2 Some of the specimens of so‑called Gallo-Roman sculpture from Vaison resemble the bas-reliefs of Entremont in their rude features, i.e. they may be of Ligurian origin.

3 Caesar, de Bello Gallico, I.10.

4 An excellent dinner is provided at the Railway refreshment room and fair accommodation for the night at the Hotel.

5 Strabo, p190.

6 As I saw it from the plateau of Gergovia, I was reminded of Mrs. Browning's lines:

"Over the dumb Campagna-sea,

Out in the offing through mist and rain,

Saint Peter's Church heaves silently

Like a mighty ship in pain."

Thayer's Note: It will surprise some, but seen from far enough away, St. Peter's does appear to rise up out of the landscape unsurrounded by its city — as will any very large building in a city, especially if in a slightly depressed basin. It's been fifty years now, but I still have the most vivid memory, from the rear windshield of my parents' car, of watching Chartres cathedral slowly rise out of the wheat fields as we traveled away from the town, with not a trace of other human constructions. At any rate, this photo of St. Peter's from the Via Appia illustrates the phenomenon, if not as strikingly.

7 De Bello Gallico, VI.17, "Deum maxime Mercurium colunt."

8 When passing through the country recently, I made the acquaintance of a native 'antiquaire,' who spoke with the utmost contempt of the traitors to the Gallic cause, who sold themselves to the Romans, as if their treachery had happened yesterday. Espasnactus the Arverne, who betrayed and handed over Lucterius, the associate of Drappes, to the Romans, was the object of his special aversion.
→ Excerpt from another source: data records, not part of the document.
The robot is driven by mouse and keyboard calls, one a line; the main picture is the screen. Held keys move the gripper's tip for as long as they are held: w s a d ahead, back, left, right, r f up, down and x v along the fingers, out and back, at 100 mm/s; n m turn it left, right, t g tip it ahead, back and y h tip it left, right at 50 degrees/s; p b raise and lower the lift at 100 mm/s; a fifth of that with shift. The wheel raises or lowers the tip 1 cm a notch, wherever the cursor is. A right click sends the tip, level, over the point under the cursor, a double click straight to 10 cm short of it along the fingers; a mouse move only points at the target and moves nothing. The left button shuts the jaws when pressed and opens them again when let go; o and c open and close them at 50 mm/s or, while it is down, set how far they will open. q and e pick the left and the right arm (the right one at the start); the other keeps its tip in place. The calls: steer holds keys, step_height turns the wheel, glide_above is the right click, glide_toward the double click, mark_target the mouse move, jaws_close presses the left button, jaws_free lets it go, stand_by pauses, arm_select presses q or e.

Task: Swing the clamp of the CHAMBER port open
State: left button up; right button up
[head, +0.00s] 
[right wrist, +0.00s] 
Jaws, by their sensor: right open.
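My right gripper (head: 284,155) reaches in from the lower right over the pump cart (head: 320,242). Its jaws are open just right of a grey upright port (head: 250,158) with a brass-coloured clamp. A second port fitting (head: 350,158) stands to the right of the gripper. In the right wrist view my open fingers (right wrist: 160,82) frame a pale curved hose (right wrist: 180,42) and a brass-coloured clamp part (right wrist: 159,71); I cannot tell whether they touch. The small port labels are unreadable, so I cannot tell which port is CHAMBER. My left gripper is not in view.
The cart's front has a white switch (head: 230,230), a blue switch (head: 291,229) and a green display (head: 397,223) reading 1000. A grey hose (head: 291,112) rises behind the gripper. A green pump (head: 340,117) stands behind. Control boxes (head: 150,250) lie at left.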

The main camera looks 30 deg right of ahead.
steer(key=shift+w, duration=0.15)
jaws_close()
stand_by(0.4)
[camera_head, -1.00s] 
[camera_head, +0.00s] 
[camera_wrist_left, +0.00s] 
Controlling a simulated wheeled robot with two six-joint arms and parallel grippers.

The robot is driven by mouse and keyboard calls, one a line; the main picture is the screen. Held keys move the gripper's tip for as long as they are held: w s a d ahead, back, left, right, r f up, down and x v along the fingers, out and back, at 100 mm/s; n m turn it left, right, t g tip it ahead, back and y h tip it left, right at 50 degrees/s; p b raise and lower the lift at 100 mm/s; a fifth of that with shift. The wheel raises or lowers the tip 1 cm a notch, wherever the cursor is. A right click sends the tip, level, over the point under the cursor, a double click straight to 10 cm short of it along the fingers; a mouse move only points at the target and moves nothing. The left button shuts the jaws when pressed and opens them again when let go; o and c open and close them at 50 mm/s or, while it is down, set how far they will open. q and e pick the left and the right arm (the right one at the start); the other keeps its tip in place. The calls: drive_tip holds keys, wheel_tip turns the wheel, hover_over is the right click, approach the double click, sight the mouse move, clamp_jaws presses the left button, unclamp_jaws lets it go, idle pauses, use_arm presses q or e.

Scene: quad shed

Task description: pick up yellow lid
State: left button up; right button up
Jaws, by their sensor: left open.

But I did not observe that in selling a coin stamped with the forgery of a traitor that he asked less for it than for that of a patriot.

9 Historiae adversus paganos.

10 p184. Livy, Epit. LXI.

11 Polybius, III.39.

12 Tabula XI. Atlas Antiquus. Berlin.

Thayer's Note:

a Suetonius (Life of Nero, 2) records the elephantine progress, but gives no reason for it, and says not a word about the road.